Josimar asked Isaac, Shaw, and McCrory whether they thought that bookmakers should be allowed to offer in-play bets at their level of football. Nobody thought that it should be permitted. 

Gambling operators and the data companies that supply them will legitimately argue that as both games were televised, betting markets would have been formed anyway. Is a different approach, based on sanctioning operators that offer in-play odds on such games, possible?

From 1 January 2021, Sweden’s Lottery Inspectorate (Spelinspektionen) prohibited betting on all but the top four divisions, as well as betting on in-play events such as cards, free kicks and penalties. The regulations also prohibited gambling companies from offering odds on any sport involving under 18s. 

Spelinspektionen has taken action against numerous operators for offering bets on sport involving under-18s, but only one case could be found where an operator had been warned for offering in-play events. It involved Polar Limited (coolbet.com), which self-reported that it had mistakenly offered in-play bets on penalties and cards during Sweden’s Qatar 2022 World Cup qualifying game against Georgia on 25 March 2021.
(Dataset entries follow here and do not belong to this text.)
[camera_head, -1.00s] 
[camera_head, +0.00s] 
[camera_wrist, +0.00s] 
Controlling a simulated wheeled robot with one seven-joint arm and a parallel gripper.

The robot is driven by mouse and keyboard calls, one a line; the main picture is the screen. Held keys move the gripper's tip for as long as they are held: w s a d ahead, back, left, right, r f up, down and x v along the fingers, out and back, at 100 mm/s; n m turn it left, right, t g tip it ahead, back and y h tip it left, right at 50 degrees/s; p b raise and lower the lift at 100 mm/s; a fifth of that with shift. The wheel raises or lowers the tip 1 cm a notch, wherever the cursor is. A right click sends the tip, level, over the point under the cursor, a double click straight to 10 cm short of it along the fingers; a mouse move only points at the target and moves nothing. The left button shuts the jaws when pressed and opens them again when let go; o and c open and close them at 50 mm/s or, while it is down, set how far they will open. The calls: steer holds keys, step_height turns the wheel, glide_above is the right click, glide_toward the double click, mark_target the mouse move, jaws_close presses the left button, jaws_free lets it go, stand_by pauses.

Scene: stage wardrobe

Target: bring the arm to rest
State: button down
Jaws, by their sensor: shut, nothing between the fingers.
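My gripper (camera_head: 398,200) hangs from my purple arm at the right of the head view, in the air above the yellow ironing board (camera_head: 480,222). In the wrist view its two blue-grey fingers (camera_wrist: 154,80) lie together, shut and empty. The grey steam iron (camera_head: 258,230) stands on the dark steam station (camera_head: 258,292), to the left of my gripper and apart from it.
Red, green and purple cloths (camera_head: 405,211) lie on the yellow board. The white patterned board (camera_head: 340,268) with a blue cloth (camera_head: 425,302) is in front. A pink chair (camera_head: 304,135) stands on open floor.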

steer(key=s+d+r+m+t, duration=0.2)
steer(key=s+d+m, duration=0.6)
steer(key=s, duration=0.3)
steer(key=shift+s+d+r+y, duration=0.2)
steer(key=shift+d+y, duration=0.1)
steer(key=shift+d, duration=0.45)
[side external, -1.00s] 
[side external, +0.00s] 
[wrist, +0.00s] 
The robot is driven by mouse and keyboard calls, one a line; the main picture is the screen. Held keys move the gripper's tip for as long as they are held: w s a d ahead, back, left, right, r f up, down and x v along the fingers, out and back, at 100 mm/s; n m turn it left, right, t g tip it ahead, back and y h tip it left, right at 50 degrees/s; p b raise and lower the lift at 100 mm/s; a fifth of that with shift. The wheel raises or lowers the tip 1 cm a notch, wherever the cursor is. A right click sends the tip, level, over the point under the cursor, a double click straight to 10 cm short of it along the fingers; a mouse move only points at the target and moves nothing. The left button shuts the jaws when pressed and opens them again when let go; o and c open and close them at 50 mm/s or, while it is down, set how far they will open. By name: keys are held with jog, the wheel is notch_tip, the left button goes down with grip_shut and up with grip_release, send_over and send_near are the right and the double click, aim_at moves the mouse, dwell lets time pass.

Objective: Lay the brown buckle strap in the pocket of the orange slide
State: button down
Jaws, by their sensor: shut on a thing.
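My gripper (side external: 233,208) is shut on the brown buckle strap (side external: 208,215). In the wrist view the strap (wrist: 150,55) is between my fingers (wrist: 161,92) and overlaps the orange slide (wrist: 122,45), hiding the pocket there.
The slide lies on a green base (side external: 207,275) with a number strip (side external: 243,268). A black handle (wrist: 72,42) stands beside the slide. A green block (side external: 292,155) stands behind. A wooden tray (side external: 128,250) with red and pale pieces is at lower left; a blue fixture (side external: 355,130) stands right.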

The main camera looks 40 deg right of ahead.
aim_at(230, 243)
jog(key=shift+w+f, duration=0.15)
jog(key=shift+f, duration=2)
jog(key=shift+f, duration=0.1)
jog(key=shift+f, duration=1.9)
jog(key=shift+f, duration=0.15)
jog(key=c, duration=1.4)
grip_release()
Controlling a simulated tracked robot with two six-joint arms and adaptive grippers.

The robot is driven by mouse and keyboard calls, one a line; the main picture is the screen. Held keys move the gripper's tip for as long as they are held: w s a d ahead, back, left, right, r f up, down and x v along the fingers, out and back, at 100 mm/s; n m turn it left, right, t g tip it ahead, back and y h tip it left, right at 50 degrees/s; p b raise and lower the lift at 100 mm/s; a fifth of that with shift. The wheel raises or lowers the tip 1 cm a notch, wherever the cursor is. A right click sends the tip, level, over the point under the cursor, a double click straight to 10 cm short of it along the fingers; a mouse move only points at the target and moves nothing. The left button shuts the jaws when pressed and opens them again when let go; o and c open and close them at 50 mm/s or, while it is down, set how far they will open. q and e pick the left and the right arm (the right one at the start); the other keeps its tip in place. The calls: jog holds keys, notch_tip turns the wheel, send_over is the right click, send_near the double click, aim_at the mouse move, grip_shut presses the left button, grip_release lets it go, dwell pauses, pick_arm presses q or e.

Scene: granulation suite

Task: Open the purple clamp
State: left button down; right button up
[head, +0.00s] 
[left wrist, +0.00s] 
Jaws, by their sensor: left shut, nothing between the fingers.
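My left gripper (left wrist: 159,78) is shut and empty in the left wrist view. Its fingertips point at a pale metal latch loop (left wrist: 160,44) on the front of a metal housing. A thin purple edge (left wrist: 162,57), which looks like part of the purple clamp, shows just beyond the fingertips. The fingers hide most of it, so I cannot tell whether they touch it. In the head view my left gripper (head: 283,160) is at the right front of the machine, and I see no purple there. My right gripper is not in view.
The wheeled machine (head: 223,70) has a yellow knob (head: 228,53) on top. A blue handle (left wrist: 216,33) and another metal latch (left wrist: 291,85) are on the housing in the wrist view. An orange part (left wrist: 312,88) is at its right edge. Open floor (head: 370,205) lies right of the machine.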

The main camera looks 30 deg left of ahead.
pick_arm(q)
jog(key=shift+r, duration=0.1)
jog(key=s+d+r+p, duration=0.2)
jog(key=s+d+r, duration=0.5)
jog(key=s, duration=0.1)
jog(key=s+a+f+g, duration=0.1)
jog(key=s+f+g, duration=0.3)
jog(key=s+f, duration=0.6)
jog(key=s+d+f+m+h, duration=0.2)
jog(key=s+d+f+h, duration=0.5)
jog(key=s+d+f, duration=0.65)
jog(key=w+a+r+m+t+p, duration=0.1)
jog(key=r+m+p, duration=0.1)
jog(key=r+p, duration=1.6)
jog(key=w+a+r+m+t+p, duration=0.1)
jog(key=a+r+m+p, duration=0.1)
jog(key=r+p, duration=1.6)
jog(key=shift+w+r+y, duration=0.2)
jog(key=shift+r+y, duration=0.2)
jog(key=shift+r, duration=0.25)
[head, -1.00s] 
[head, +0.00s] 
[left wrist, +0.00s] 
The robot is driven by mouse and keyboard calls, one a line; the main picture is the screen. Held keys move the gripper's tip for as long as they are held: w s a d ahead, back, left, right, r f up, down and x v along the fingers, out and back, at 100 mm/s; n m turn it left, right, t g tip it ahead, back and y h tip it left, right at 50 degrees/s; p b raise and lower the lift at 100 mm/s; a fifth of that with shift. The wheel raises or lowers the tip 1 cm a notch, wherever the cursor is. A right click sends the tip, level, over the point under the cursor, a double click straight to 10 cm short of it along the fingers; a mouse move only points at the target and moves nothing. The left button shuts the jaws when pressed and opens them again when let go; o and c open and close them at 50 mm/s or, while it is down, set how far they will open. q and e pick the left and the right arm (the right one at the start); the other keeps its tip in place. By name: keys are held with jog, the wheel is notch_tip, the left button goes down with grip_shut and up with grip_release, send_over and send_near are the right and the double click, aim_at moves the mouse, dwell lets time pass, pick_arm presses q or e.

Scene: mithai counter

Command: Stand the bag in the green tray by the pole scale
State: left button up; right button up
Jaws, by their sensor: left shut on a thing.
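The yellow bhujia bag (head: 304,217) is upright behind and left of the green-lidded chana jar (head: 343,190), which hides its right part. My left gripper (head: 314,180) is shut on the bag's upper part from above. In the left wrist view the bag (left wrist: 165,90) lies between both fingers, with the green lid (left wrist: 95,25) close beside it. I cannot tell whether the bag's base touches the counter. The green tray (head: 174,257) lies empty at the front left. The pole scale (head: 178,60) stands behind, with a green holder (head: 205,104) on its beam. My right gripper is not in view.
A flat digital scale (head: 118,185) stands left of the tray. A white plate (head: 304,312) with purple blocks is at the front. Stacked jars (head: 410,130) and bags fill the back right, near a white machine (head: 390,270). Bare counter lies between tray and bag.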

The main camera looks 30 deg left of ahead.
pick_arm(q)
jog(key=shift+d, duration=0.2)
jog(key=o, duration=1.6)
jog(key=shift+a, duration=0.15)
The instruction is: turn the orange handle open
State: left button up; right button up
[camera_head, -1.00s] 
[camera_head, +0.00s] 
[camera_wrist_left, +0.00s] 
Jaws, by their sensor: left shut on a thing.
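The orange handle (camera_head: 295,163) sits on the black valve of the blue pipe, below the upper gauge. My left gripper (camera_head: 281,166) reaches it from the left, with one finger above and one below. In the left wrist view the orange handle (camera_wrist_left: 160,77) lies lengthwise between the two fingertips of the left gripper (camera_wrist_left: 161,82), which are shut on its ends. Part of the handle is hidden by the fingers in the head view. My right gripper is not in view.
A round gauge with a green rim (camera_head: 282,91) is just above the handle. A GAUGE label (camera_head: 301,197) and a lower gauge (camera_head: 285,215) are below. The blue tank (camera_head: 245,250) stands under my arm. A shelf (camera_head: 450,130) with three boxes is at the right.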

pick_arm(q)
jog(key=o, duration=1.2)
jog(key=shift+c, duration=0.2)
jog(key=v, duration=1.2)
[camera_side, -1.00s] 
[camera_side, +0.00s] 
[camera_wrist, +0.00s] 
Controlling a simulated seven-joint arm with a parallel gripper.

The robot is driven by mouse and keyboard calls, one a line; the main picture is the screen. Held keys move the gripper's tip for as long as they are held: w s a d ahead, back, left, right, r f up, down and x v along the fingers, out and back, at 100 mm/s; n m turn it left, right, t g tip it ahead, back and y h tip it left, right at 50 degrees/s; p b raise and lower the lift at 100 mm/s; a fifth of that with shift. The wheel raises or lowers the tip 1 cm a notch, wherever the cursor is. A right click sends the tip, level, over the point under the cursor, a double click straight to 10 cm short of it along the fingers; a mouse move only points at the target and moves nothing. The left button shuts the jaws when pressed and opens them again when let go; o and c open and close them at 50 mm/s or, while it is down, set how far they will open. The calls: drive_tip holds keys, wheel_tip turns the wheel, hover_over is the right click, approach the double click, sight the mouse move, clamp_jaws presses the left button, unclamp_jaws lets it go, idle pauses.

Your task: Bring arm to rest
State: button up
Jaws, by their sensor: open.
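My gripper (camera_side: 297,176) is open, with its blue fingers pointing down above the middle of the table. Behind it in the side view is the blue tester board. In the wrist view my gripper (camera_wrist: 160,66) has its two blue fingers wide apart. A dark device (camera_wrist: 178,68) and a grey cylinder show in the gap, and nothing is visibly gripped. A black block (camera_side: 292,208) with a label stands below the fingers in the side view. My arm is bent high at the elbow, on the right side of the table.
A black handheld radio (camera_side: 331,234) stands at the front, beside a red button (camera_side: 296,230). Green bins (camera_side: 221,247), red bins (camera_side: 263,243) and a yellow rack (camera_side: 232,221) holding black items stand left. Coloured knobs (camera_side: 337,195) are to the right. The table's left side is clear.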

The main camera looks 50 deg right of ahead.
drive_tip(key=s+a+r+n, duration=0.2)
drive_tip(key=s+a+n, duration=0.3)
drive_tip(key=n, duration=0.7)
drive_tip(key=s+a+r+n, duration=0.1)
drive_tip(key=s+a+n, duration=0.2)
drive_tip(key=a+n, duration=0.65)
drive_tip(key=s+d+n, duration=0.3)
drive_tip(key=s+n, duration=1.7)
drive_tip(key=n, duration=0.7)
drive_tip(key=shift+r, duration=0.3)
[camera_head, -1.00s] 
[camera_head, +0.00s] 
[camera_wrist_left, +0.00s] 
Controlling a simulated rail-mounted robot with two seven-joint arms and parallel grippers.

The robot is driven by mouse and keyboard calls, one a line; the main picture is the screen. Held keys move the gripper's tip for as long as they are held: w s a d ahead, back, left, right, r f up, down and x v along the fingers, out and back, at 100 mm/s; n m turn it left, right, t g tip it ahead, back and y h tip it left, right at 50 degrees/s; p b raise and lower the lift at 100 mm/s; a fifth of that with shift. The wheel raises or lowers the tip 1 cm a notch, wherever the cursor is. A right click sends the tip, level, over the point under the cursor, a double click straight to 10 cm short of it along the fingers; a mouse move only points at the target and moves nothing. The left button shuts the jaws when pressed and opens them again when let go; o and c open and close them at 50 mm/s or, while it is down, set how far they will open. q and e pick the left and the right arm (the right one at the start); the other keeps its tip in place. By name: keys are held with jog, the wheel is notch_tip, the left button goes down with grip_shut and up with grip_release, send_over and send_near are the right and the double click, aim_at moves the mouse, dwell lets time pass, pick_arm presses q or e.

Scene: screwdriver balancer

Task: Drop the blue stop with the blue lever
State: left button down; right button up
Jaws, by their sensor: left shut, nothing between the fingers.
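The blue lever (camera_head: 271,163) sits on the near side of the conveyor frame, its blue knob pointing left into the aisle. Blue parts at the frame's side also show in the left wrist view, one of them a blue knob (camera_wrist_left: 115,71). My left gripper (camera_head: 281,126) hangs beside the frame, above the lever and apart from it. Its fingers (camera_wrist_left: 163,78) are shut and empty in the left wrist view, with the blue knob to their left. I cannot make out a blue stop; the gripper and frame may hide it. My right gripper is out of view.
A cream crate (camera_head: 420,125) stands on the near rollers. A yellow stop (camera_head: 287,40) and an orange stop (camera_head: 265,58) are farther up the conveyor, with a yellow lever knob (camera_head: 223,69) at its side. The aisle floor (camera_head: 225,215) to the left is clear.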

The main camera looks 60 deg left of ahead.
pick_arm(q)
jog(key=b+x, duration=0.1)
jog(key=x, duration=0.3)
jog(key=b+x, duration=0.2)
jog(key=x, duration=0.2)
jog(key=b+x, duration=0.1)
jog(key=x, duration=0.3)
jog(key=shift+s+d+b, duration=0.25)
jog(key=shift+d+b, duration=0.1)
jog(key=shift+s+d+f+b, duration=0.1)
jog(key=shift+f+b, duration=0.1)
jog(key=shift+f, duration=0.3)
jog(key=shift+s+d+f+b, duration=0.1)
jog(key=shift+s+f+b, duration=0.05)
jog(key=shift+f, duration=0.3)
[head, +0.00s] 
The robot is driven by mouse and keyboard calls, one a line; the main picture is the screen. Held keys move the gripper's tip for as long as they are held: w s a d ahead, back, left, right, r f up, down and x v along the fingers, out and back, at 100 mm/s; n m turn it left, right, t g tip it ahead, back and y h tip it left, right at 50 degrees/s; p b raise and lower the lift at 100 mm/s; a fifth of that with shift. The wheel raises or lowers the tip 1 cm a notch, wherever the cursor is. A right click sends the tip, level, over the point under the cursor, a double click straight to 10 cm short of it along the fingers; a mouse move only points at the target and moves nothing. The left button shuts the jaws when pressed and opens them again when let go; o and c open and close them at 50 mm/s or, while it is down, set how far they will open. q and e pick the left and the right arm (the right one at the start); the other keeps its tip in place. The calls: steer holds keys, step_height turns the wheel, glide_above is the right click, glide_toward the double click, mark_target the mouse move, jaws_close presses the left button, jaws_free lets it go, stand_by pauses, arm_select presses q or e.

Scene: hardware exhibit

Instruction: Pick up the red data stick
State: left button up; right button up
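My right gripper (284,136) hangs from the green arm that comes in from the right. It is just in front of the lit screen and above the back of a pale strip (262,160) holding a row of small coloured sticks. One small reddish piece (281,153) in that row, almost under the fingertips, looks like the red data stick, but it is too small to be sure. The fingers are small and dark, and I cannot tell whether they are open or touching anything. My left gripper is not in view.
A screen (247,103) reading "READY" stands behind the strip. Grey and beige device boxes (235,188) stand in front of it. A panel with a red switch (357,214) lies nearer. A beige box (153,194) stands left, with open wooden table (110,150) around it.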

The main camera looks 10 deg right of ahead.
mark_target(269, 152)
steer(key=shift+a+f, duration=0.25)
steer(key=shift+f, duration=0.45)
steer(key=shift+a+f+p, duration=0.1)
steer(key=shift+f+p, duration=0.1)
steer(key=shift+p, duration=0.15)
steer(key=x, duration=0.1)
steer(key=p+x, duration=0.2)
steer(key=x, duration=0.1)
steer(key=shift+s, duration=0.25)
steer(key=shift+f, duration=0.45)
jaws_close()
Isaac, McCrory, and Shaw will be watching to see how the FA handles the sanctioning of Ivan Toney. In November last year, the Brentford player was charged with 232 alleged breaches of the FA’s betting rules. In December, he was charged with a further 30 breaches. 

A decision is imminent. Unlike Isaac, Toney hasn’t been provisionally suspended and took the field during Brentford’s 1-1 draw at Arsenal on 11 February. The case underlines that clarity on sanctioning for betting offences is needed, otherwise the perception that Non-League players are sacrificial lambs is likely to continue.

* This is disputed by the FA. There are over twice as many Non-League players compared to those competing in the Premier and Football Leagues.